Freddie Mac and Fannie Mae, the over-leveraged government sponsored mortgage finance companies,
are swimming belly up and will have to be rescued by the taxpayers in one form or another.
"Who could have know … ?"
Searching through the Moon of Alabama archives I found an exchange I had with anna missed back in November 2004 (typos corrected).
anna missed asked:
So I wonder what happens to all those (Bush) new and old homeowners if the interest rate is jacked up in some significant way to move the Fed debt down. With the housing market, in some measure, carrying both production, financing, and labor through the Bush economy, could rising interest rates create enough of a disruption to precipitate a major deflation in the real estate market? And what happens when people are faced with negative equity, and how does that effect their ability to secure future credit? And how could an import based, retail, and services economy survive such an evaporation of credit?
Should real estate held close to current value be dumped?
My response back then:
Some 50% of the mortgages in the last months were adjustable rates (ARMs). Their rate will increase immediately when treasury rates go up. People will have to default and quite a bunch of houses will be available on the market, subduing prices. With prices going lower more peoples mortgage will exceed their home equity. This could become a chain reaction with a very significant drop in house prices and lots of bankruptcies.

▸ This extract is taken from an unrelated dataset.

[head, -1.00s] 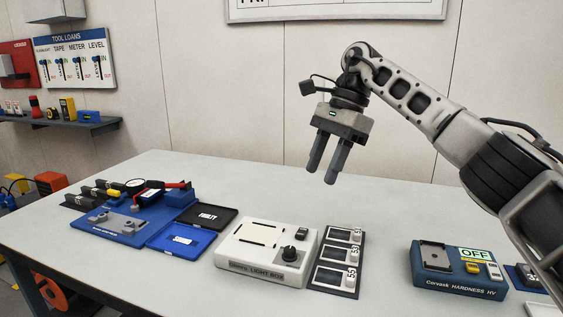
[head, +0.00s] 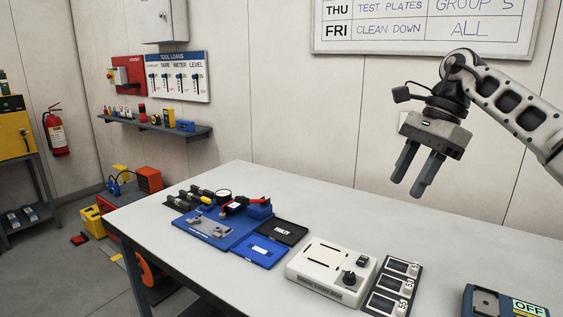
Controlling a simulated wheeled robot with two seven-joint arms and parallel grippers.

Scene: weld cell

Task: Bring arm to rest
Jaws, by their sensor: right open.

This may have effects in the banking sector (expect Freddie and Fannie to somehow go belly up).
If you want to stay in your house for the rest of your life and if you can pay your fixed rate mortgage rates without problems stay put. If you plan to move in two years or if you are not sure you can pay your future mortgage rates you may better look into renting a place for a few years and buy a house again when they become cheap.
But when will houses become cheap again? Should one buy now?
No. Knife catching is hazardous. The IMF did a study some years ago looking at twenty housing market busts in 14 countries since 1970. House price deflation from peak to trough was usually around 28% and took 4 years. It is likely that the house price deflation in the current bust will be bigger and take longer. I do expect a 40% price decline in average. It will take 5 to 6 years until the markets stabilize.
That the decline will take so long has political consequences. There is nothing anyone can do to prevent it or shorten it. The presidential election in 2012 will be about the declining economy just as the current one. The incumbent in 2012 is therefore likely to lose.